Job: All lines in the data bearing the string "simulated" should be identified and copied.

[Robot state and action records]
· · · ·
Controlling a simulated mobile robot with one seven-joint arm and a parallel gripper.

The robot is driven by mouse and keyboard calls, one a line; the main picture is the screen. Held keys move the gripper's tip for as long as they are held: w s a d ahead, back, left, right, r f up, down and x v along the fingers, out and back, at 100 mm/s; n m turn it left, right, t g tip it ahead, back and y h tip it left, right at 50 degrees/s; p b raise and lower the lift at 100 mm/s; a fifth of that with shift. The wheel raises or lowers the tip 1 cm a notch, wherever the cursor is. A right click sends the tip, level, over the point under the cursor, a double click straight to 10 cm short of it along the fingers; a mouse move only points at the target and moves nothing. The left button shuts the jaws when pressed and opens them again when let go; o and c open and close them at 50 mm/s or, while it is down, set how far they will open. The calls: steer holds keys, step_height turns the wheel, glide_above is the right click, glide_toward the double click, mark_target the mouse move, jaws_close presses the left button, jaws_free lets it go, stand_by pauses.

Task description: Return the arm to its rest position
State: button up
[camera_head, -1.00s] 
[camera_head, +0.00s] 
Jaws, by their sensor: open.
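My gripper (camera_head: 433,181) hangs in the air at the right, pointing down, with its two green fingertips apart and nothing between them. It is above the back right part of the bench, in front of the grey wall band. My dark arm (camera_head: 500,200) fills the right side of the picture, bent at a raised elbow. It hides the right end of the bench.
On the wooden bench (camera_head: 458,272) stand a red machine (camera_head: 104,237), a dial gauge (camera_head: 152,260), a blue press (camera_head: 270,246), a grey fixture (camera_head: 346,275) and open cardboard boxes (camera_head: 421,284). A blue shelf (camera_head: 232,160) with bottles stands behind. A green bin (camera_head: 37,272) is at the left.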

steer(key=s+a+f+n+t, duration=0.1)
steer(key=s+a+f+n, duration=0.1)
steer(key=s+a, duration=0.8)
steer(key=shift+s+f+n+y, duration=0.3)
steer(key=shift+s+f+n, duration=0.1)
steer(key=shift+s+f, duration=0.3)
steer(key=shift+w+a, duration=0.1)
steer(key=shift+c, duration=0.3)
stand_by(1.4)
· · · ·
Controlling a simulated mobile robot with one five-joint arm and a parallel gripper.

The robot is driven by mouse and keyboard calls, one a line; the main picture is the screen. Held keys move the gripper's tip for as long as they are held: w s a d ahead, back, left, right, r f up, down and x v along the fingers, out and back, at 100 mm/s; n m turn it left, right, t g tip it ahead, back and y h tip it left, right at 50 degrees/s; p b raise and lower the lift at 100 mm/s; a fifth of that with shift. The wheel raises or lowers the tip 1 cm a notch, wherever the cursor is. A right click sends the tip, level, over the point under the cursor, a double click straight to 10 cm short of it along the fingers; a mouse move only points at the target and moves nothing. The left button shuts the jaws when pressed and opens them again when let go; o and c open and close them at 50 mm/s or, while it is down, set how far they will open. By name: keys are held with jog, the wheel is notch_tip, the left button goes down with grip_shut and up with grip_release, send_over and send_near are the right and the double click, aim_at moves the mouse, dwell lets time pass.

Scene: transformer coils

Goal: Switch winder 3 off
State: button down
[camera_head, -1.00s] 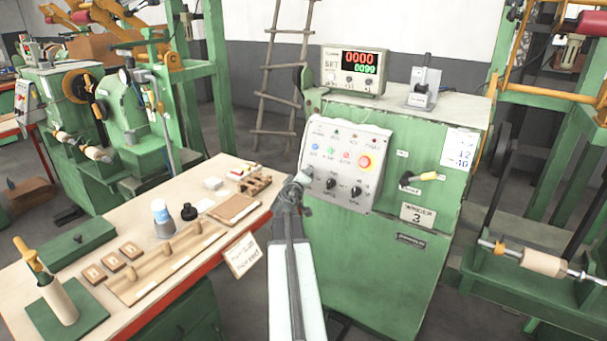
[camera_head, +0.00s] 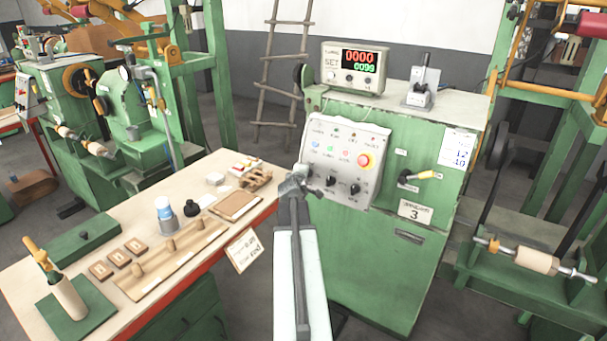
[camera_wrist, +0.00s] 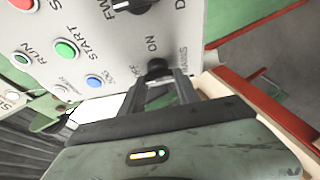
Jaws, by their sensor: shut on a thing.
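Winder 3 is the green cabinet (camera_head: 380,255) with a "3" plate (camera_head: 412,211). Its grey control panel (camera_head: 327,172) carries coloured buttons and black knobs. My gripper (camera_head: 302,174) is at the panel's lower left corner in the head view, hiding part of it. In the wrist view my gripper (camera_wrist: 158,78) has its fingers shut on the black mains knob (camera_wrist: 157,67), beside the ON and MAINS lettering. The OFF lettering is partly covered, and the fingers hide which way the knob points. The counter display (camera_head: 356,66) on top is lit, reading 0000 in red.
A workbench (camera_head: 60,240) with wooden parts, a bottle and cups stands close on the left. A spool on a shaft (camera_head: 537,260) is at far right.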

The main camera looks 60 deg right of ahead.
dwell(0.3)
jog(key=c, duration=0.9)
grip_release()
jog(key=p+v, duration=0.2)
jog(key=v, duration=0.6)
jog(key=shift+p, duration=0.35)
· · · ·
Reply:
Controlling a simulated mobile robot with one seven-joint arm and a parallel gripper.
Controlling a simulated mobile robot with one five-joint arm and a parallel gripper.

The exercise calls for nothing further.